The attack lasted between 20 and 30 minutes and was “not a rape”, the Wall Street Journal reported, quoting “a person familiar with the matter”. Logan (39) is originally from South Africa. She joined CBS in 2002 and has reported extensively with US forces in Iraq and Afghanistan.
The Committee to Protect Journalists says at least 52 journalists were attacked during the Egyptian uprising, and 76 were imprisoned. The Egyptian photographer Ahmed Mohammed Mahmoud was shot dead on January 28th.
Logan and her crew had been arrested by Egyptian police on February 3rd and deported the following day. They were reportedly blindfolded, marched at gunpoint and accused of being spies. Before returning to Cairo, Logan told Charlie Rose of PBS that it was “in her blood” to be covering the story.

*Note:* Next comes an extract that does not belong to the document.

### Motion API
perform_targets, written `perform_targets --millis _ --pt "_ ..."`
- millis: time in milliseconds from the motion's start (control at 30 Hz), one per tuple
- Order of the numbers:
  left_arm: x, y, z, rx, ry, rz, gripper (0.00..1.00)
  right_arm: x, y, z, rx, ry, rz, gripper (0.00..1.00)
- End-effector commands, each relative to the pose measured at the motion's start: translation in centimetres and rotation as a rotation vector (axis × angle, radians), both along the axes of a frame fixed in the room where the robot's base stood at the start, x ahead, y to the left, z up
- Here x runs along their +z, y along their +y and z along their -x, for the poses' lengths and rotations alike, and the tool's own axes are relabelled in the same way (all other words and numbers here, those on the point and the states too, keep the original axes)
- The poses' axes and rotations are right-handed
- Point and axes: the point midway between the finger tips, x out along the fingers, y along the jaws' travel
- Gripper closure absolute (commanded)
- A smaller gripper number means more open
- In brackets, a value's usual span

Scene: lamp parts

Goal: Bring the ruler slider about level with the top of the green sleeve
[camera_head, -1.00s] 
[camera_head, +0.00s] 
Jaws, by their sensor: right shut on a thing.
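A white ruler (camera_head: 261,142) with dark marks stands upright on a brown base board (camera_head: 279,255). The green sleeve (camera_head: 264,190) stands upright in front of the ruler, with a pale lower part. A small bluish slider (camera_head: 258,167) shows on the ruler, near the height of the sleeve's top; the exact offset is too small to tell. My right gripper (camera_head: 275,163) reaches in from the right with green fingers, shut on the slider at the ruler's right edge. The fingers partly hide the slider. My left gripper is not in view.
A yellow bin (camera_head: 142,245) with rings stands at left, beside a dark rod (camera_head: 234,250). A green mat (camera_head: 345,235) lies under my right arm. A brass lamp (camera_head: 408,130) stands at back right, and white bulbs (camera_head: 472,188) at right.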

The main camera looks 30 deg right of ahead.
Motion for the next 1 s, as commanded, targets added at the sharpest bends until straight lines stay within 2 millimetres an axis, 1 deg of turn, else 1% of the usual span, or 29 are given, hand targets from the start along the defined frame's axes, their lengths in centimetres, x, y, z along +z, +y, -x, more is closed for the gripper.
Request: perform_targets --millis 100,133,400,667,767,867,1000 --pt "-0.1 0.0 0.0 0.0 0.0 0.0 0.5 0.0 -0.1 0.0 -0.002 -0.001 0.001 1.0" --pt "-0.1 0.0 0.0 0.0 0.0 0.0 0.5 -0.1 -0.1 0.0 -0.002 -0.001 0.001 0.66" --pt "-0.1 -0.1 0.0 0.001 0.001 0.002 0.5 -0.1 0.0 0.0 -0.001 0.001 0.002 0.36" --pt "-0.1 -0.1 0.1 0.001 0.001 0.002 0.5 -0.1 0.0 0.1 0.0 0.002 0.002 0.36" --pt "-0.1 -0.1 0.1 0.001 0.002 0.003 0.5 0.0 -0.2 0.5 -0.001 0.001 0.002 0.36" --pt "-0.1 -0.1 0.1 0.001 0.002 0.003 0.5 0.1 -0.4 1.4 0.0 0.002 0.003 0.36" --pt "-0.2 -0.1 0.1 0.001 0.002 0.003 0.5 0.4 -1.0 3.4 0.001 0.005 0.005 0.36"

The National Press Club in Washington yesterday urged Egyptian authorities to “aggressively investigate and bring to justice the individuals responsible for the brutal attack on CBS News correspondent Lara Logan.” Nir Rosen, a writer on Iraq and international affairs, resigned yesterday from his post as a fellow at New York University’s Center on Law and Security, after posting offensive tweets about the attack on Logan.
“At a moment when she is going to become a martyr and glorified we should at least remember her role as a major war monger,” Rosen wrote.
He apologised, saying, “I know that in a matter of seconds with a thoughtless joke, I brought shame upon myself and my family and added insult to Ms Logan’s injury.”